Data extracted from a collection:

* Start *

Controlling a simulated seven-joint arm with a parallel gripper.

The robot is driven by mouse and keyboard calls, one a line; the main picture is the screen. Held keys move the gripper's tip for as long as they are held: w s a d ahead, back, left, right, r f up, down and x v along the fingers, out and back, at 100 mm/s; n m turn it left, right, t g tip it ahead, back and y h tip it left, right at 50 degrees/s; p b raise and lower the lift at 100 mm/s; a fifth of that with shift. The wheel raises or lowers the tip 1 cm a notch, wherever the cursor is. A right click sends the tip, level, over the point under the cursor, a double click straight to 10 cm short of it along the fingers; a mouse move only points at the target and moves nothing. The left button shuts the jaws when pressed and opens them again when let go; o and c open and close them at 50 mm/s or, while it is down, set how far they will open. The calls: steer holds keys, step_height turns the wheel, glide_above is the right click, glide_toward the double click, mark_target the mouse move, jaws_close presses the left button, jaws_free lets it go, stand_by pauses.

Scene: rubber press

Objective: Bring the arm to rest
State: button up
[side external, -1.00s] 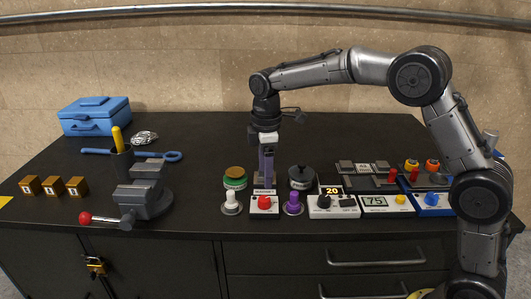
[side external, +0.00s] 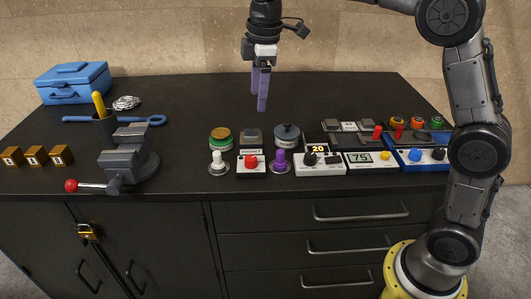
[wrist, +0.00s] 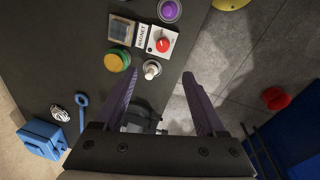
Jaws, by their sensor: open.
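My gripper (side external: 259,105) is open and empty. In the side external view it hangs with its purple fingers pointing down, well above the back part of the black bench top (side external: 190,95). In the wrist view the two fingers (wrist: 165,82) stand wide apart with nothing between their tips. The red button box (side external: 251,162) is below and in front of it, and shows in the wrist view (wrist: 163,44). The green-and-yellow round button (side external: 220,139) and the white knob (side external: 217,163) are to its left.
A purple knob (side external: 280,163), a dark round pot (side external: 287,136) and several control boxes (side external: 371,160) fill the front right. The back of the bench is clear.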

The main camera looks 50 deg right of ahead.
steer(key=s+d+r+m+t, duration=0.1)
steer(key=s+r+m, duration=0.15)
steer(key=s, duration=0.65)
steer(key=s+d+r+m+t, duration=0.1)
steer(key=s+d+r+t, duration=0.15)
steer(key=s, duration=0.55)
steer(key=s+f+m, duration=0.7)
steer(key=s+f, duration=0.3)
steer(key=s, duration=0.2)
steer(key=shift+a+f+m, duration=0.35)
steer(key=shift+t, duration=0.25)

* End *
* Start *

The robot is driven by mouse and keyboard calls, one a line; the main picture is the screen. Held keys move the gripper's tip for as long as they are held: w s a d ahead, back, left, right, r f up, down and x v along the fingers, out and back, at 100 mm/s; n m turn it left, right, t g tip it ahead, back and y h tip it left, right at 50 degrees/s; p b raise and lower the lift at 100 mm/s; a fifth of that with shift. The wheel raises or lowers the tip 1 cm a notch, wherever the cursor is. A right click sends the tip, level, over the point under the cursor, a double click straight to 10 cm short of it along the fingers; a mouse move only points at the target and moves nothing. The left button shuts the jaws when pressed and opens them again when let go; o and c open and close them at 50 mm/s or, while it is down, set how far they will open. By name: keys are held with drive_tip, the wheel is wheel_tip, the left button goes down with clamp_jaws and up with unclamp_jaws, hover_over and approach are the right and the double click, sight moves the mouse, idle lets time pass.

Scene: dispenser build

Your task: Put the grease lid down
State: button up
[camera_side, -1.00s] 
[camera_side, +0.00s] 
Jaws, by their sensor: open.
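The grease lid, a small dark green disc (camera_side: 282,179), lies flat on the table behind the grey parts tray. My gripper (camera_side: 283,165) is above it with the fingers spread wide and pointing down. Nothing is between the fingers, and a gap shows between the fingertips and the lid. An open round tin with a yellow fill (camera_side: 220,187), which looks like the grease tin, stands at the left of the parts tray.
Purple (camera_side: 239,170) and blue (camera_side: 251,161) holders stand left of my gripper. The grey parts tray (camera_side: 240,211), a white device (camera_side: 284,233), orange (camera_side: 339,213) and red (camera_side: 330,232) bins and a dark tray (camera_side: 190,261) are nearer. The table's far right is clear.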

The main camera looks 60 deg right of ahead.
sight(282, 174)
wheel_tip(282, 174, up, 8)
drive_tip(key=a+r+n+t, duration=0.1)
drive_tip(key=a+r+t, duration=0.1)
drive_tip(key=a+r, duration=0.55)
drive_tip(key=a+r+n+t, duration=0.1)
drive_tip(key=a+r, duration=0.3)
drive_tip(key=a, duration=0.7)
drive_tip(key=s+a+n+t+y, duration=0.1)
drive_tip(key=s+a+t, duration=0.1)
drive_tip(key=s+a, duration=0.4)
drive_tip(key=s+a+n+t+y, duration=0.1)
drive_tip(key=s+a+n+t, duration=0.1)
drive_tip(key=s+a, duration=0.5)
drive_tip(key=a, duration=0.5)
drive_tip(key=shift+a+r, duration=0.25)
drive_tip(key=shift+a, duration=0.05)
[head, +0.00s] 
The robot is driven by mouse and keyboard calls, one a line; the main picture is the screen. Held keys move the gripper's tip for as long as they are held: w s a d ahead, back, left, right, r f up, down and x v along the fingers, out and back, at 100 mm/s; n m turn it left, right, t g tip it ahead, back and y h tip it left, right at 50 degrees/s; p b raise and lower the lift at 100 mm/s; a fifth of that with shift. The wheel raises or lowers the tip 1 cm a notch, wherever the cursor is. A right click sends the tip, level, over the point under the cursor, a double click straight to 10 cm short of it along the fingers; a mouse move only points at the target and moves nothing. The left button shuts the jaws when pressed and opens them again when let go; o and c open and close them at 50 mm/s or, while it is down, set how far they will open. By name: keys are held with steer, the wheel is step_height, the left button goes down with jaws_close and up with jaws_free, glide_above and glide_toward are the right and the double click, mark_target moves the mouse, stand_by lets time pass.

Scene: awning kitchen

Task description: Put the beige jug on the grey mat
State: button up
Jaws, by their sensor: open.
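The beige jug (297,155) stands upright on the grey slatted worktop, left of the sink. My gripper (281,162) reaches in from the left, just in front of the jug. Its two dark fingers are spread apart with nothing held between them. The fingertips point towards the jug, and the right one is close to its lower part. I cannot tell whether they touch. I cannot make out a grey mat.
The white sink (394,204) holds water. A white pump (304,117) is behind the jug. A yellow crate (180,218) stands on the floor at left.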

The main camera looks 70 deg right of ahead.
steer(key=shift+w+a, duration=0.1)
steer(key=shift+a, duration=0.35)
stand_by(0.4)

* End *

Directive: From the records above, pick out and copy each line holding the word "Scene".

Written solution:
Scene: rubber press
Scene: dispenser build
Scene: awning kitchen

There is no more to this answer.